The next breakthrough came towards the end of the '70s with the introduction of the personal computer. Here the UK was a world pioneer. Sir Clive Sinclair was one of the first to market the product with the ZX80, followed by Cambridge-based Acorn with its BBC Micro. In the US, companies such as Apple and Commodore were catering for a similar market among home-users and aficionados. Although these products gained a strong cult following, they were long viewed disdainfully by the traditional data-processing industry. At first, few businesses used the new machines which remained confined largely to boffins at home or children playing zap'em games.

There was enough interest, however, for IBM to 54e legitimise the microcomputer with the launch of its PC in 1981. With Big Blue behind it, the PC was a huge success and the microcomputer market took off. Within a few years, all self-respecting managers had PCs on their desks.

One reason for the success of the IBM PC was that it allowed business people to bypass their data-processing departments and run their own departmental applications. It also offered the basis for much-needed standardisation in a world of proliferating technologies. The fact that IBM's PC was concocted from off-the-shelf components meant that other companies could put together their own, virtually identical PCs. The clone market was spawned, PCs became commodities, prices plunged and customers could choose from a huge range of mix 'n' match hardware and software products.

Full of early PC promise, the UK had its share of clone-makers including Amstrad, Apricot, Elonex and Viglen. In the end, the pressure on margins was too much for Apricot, however, which sold its computer business to Mitsubishi. Viglen, meanwhile, was taken over by Amstrad, which withdrew from the high street to focus, like Elonex, on mail-order markets.

Even Apple, which launched its stunningly innovative Macintosh computer in 1982, had difficulty fighting the IBM PC with its DOS operating system.

The Mac, which was the first to bring user-friendly graphical displays, on-screen icons and mouse-pointing devices to the mass market, changed the face of desktop computing and did much to promote its widespread use.

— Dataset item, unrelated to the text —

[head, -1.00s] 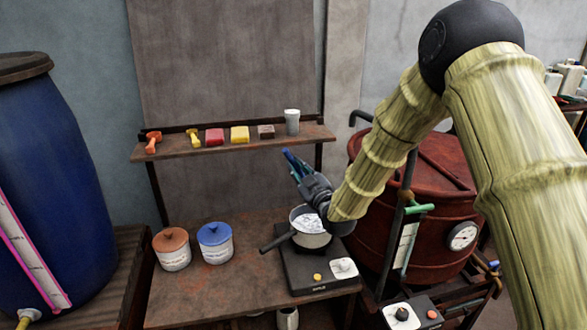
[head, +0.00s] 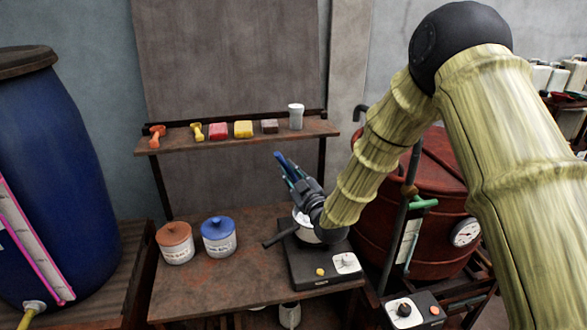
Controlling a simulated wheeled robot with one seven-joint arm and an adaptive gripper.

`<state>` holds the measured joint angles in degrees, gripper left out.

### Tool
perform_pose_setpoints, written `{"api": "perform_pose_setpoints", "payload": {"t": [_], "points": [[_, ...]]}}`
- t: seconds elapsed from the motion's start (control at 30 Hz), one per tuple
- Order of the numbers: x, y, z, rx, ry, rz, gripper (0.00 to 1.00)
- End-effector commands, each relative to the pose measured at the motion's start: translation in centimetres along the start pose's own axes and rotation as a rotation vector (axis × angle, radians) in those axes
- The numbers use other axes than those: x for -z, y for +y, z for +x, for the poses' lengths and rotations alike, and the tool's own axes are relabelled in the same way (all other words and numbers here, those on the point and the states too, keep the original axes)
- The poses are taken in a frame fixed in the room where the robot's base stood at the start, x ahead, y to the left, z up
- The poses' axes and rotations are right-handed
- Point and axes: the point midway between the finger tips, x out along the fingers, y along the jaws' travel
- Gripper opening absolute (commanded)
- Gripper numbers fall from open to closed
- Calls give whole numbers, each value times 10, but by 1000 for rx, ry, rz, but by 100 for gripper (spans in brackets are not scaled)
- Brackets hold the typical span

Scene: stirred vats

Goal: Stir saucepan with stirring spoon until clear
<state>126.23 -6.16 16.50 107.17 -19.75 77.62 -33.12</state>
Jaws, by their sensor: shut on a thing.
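The saucepan (head: 300,237) stands on a black hotplate (head: 318,262) at the right of the low bench, its dark handle pointing left. Whitish contents show in a small part of it; my gripper and wrist cover the rest. My gripper (head: 289,170) is over the pan's far side, with blue and teal parts sticking up to the upper left. It is shut on something, which I take to be the stirring spoon, but the spoon itself cannot be made out. Whether its bowl is in the contents is hidden.
An orange-lidded jar (head: 175,243) and a blue-lidded jar (head: 218,237) stand left of the hotplate. A shelf (head: 180,140) behind holds small coloured items and a white cup (head: 296,116). A red vat (head: 435,190) stands close on the right, a blue barrel (head: 60,180) at far left.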

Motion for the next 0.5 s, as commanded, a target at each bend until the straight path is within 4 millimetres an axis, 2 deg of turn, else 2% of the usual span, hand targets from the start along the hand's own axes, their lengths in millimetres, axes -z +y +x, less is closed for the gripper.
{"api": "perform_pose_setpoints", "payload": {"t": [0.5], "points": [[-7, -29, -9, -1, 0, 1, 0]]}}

The IBM PC had nothing to match it until 1985 when Microsoft launched DOS's successor, the Windows operating system. This was far behind the Mac operating system and even today many users think it inferior. But the gap is closing and Apple has not made life easy by taking so long to license its technology to the clone-makers. With a diminishing share of the market, a series of management changes at the top and record losses of £457 million reported for the last quarter, Apple's future looks seriously under threat.

Until the early '80s, computer companies tended to design, build, sell and service their products themselves. The arrival of industry standards and the commoditisation of products opened the way for new distribution channels because the computer firms found themselves unable to cater for a mass market. 'The establishment of a huge third-party infrastructure in the form of dealerships and resellers was a critical change,' says John Leftwich, Microsoft's general manager for Europe. By the early '90s, the computer superstore phenomenon had begun, a development that was unimagined a decade earlier.

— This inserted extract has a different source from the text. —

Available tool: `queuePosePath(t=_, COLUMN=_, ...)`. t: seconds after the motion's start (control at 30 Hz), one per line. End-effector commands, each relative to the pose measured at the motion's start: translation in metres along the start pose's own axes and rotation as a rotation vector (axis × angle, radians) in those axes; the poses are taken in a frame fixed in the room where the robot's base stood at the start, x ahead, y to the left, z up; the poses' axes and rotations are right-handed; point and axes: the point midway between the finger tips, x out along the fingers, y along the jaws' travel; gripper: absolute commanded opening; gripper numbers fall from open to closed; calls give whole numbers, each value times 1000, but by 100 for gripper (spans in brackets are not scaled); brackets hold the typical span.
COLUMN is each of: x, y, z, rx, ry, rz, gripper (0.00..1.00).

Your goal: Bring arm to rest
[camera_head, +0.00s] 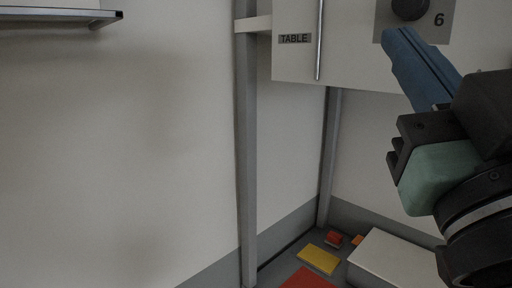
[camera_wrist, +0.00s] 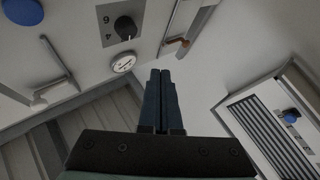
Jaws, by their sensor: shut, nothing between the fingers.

Unimagined market trends have also led to massive layoffs as competition has increased and profit margins have been squeezed. The old vertically integrated computer suppliers have belatedly split themselves into hardware, software and services divisions with much more emphasis on the lucrative systems-integration and consultancy businesses. The IT company that aims to be all things to all customers no longer exists. 'The idea of one company doing everything has definitely gone,' says Leftwich. Even ICL, now owned by Fujitsu, recently handed over the running of its struggling PC division to its parent and has begun selling off most of D2D, its manufacturing arm. Its networking, buildings-management and health-systems businesses have already been sold off. So while in the car, airline or aircraft engines industries, the vast proportion of the market is falling into the hands of fewer and fewer players, in the IT sector, the number of companies competing for a share in the market is rising.

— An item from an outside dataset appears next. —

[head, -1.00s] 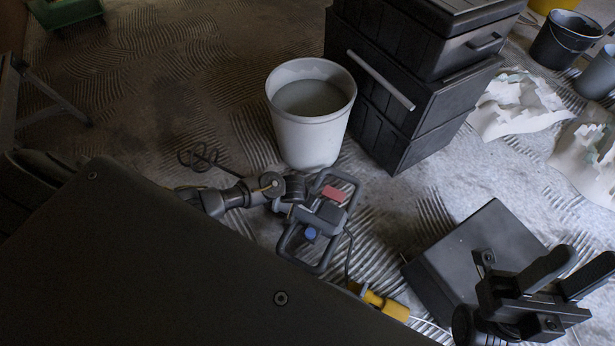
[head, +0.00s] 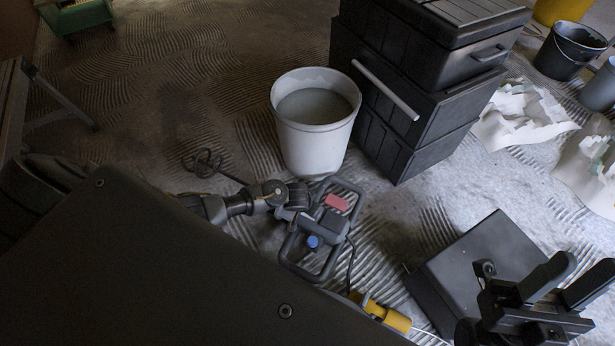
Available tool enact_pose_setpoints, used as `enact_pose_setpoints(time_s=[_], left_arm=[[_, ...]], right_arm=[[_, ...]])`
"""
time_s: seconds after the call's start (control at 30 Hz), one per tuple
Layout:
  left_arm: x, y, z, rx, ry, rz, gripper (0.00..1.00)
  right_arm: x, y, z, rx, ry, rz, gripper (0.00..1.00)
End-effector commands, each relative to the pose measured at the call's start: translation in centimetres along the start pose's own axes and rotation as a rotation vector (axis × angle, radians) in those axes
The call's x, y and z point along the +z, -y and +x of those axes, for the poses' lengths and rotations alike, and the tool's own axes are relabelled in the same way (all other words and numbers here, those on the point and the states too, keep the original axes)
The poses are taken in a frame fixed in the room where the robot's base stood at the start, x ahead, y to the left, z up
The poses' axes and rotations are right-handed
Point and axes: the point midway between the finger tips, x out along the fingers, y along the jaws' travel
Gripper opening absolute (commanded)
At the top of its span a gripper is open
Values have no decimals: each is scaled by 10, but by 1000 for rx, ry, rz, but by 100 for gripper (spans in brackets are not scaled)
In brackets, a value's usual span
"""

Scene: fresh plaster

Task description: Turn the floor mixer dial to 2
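The floor mixer lies on the floor near the middle of the head view. Its grey looped handle frame (head: 296,246) holds a small blue round knob (head: 313,242) and a red patch (head: 337,203). The knob looks like the dial, but its markings are too small to read. A dark spiral paddle (head: 203,162) shows at the mixer's far left end. My right gripper (head: 572,283) is at the lower right, well apart from the mixer; its two dark fingers are spread with nothing between them.
A white bucket (head: 314,148) stands just behind the mixer, beside stacked black cases (head: 400,135). A yellow connector (head: 384,313) and cord lie in front. A dark box (head: 475,262) is near my right gripper. Crumpled pale sheets (head: 522,118) lie at right. A large dark panel fills the lower left.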

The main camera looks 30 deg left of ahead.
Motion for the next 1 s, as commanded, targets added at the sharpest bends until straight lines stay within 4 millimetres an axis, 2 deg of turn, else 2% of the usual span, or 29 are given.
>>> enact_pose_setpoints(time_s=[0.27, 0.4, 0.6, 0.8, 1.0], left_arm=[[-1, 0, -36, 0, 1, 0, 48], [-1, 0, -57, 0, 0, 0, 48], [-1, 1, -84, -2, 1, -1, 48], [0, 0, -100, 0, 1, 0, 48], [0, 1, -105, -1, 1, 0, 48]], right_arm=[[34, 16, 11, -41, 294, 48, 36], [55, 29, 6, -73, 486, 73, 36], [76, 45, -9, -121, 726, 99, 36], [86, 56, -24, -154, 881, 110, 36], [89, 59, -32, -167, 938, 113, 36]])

The massive layoffs have also been the result of the feast-and-famine cycles of semiconductor production, caused partly by hugely overoptimistic forecasts from hardware vendors and partly by subsequent overcaution from chip manufacturers keen not to get burnt twice. In times of excess supply, for example the glut in the mid-'80s, predictably enough prices reached rock bottom and companies such as Hewlett-Packard and Apple went through huge reorganisations. This experience was not forgotten by the Japanese, before then heavy investors in chip capacity, who cut back heavily on investment in manufacturing facilities.

Now the cycle has started up again: during the past two years, memory and processor chips have been in short supply keeping PC prices high and causing huge investments in greenfield chip production sites as manufacturers have raced to reap the benefits of the shortages. But now growth in demand for semiconductor manufacturing equipment is outstripping the growth in demand for the product itself. Meanwhile, chip prices are reported to be 40% down on mid-1995 levels.

It all goes to show that there are few certainties in the computer industry.

A pattern is beginning to emerge, however, whereby no single company dominates the market for long. In the early days it was IBM. Then Big Blue's power was usurped by Microsoft whose DOS and Windows operating systems now control 80% of the world's PCs. But, for all his vision, Microsoft's founder, Bill Gates, did not foresee the popularity of the Internet, with the result that, by the time the company's Internet products were ready for shipment, aggressive new players such as Netscape and Sun had established a strong lead. Netscape's Navigator software is now used by 75% of cybersurfers for browsing the Web; it is the Windows of the Internet and the Internet is the biggest growth application of the PC, Microsoft's home territory.

Who was predicting, just a couple of years ago, that the outlook for Microsoft could so swiftly come into question? Once again, the industry has surprised us, innovation has come from outside, and it is the companies which have spotted true user needs which have won the prize.